I cannot believe March is already here and nearly a week in! I was hoping that the month would be a nice respite from the crush of January and February, which turned out to be way busier than I thought they would be, but I now realize (checking my calendar) that I will be traveling three times this month. First up is SCMS 2024 in Boston. I organized and am chairing a roundtable called “Teaching Games at the End of the World,” which will be on Saturday, March 16, at 6:00-7:45 PM:
The description of the roundtable reads:
Climate change. Global conflict. Democracies and liberties imperiled. Economic collapse. Education under fire. What does it mean to teach at the end of the world? More precisely, what does it mean to teach games at the end of the world?
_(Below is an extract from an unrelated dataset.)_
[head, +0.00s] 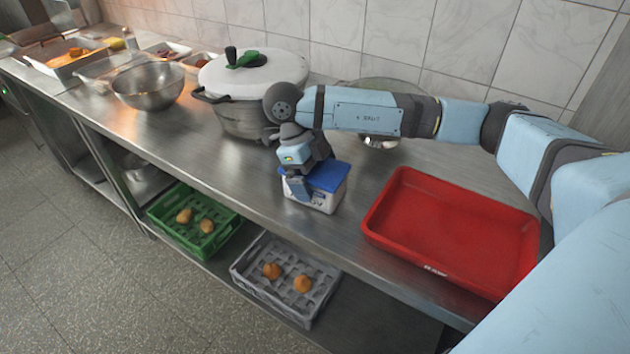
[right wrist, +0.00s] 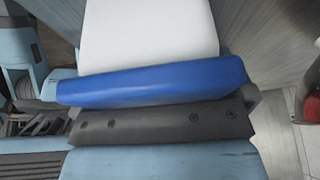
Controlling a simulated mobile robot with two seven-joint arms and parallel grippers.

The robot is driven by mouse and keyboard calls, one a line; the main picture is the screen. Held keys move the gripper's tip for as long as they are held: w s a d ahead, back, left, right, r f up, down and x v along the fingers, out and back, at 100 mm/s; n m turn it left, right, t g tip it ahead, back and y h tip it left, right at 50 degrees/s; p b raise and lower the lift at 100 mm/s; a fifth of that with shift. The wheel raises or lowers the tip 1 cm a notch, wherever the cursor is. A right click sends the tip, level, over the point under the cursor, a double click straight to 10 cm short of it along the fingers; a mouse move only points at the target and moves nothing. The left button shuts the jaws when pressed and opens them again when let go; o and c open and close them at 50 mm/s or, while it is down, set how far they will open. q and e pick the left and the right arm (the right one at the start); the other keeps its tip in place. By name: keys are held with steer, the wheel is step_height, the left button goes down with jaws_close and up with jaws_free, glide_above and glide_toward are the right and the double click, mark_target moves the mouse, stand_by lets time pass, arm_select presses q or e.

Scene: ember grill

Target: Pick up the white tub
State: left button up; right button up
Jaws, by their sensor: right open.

This roundtable brings together a range of interdisciplinary scholars, designers, artists, and practitioners to address how video games—often imagined and played in the domain of fun, leisure, or escape—might offer ways to address and analyze the perils of the contemporary moment and to offer alternative modalities, pedagogies, desires, and worlds that offer different possibilities, lifeways, and even solaces.
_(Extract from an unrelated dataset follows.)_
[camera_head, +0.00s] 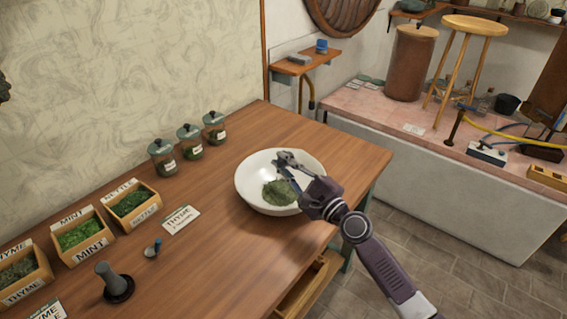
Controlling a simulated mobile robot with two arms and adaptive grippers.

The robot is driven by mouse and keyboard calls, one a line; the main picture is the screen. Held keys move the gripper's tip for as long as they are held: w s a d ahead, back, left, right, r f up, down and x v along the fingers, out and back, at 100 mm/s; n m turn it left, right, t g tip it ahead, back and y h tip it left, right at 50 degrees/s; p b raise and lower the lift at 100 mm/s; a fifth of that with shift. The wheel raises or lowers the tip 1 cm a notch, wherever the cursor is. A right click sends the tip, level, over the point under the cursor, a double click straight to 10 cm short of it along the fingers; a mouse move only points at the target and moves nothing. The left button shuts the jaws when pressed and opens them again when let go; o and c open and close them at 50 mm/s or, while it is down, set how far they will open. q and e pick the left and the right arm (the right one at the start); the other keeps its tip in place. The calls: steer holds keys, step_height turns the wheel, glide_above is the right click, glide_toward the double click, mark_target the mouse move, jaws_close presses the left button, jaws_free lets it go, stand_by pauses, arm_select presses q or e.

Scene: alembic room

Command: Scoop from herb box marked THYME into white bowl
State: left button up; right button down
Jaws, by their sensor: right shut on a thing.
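The white bowl (253,167) stands near the right end of the wooden table, with a heap of green herb (279,193) in it. My right gripper (287,166) is over the bowl, its fingers inside the rim area. It is shut on a small thing, probably a scoop, mostly hidden by the fingers. The herb box marked THYME (24,290) is at the far left front and holds grey-green herb. My left gripper is not in view.
Boxes marked MINT (90,248) and NETTLE (143,215) stand beside the THYME box. Several lidded jars (189,141) line the back. An open drawer (310,286) juts out below.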

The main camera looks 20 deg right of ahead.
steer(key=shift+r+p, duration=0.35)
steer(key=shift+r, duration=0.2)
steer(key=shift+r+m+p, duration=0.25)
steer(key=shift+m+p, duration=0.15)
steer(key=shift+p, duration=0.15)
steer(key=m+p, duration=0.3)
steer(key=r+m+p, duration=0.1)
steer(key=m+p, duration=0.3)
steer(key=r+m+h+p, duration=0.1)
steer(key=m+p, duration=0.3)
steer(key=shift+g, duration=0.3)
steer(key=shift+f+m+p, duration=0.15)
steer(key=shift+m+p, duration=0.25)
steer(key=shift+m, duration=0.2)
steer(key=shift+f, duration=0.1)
“There is no longer any question that we are living in compromised times,” argues Natalie Loveless, Professor or History of Art, Design, and Visual Culture at the University of Alberta and the author of How to Make Art at the End of the World: A Manifesto for Research-Creation. Loveless continues, “The arts have an important and often overlooked part to play in this context. They offer modes of sensuous, aesthetic attunement, and work as a conduit to focus attention, elicit public discourse, and shape cultural imaginaries.” Here video games might serve similar aims to present new information, create opportunities for exploration and collaboration, and to reimagine what was, what is, and what might be. The popularity and ubiquity of games offers an opportunity to reach eyes, ears, hands, and hopefully, hearts and minds, especially in light of marketing data that reveals there are 3.09 billion video game players globally and the industry is valued at $385 billion. Bryan Alexander, futurist, writer, and senior scholar at Georgetown University, calls for a shift in the ways we teach, engage new media, and respond to climate change and “universities on fire.” He argues in “Teaching at the End of the World” that augmented reality, digital storytelling projects, and even video games offer different modalities and mediums for student learning and cultural change; in fact, he says, “Academic faculty may also teach openly optimistic content. Positive visions of the future from science fiction, seen through text, video, music, art, and games, may inspire students to think of climate [and other] futures they can help create that are not horrific and that summon up their creative and analytic capabilities.”
Thanks to my fellow presenters and co-conspirators: Ashley Bird, Dorothy Kim, Takeo Rivera, Tof Ecklund, Sam Tobin, and Nathan Schmidt.